→ **Task prompt**:
Pull out every line below holding the word "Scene".

━━━ Materials provided ━━━

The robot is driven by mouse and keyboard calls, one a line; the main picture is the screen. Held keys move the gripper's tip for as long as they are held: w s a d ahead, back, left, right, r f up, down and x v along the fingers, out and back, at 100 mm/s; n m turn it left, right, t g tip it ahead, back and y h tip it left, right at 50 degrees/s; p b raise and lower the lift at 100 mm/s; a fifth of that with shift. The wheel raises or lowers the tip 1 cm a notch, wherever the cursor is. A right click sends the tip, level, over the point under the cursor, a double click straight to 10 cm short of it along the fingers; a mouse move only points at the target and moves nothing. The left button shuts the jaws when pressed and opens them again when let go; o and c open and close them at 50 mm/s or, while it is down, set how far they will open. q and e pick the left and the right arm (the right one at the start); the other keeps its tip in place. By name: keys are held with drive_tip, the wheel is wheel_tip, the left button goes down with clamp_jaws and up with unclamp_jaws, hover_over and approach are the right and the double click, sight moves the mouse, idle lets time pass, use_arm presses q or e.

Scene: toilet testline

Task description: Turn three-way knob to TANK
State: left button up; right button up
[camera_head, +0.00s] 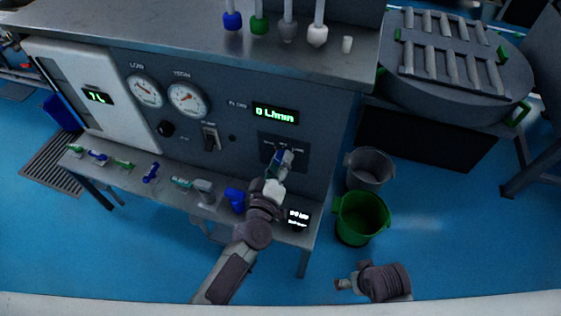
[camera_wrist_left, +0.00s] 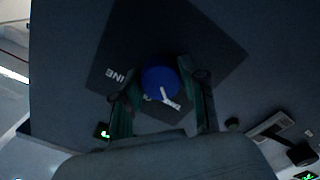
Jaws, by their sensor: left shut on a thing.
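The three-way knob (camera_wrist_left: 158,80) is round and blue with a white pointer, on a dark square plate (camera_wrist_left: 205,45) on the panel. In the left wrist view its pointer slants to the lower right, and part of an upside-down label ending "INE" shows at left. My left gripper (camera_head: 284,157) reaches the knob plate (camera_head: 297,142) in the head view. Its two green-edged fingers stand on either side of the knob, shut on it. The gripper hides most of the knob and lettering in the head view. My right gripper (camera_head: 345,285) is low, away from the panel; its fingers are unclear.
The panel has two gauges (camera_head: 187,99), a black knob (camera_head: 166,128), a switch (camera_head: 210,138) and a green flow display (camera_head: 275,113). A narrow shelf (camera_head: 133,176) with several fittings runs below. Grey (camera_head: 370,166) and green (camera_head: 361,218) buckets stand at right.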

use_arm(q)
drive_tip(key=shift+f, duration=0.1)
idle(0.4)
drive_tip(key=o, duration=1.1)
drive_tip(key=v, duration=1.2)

━━━
━━━ Materials provided ━━━

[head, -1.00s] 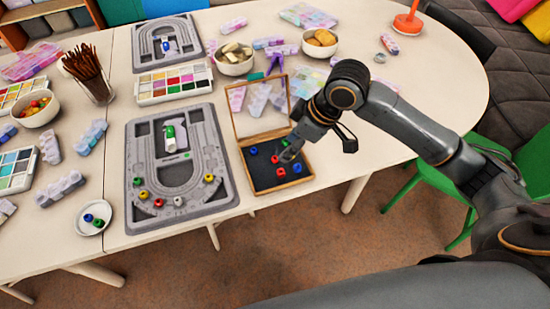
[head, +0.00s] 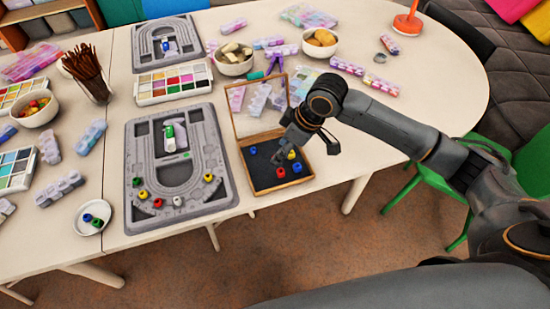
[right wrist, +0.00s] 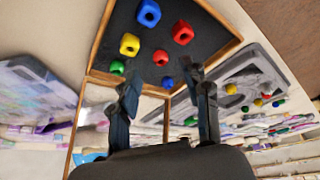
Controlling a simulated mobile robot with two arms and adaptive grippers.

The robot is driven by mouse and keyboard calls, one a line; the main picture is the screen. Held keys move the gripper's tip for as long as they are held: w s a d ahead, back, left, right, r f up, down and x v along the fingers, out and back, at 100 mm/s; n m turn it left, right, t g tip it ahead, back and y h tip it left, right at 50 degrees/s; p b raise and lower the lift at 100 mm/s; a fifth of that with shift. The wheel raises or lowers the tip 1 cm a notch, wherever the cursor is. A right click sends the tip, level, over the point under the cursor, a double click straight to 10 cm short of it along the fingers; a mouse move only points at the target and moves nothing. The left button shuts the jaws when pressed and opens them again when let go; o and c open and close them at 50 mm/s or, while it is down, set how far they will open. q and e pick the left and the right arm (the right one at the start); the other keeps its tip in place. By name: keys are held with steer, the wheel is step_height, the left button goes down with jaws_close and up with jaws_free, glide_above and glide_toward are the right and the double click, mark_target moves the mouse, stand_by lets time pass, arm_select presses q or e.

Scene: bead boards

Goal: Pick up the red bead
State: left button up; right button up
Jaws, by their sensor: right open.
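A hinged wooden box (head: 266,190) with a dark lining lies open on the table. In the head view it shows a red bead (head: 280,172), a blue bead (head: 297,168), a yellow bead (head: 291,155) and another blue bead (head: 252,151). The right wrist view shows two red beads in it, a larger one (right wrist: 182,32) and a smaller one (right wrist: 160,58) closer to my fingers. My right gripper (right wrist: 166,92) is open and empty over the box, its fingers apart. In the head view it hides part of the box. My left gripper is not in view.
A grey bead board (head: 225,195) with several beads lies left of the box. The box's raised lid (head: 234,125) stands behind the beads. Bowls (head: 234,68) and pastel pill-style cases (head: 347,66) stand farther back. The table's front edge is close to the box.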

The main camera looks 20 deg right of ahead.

━━━

→ **Complete response**:
Scene: toilet testline
Scene: bead boards

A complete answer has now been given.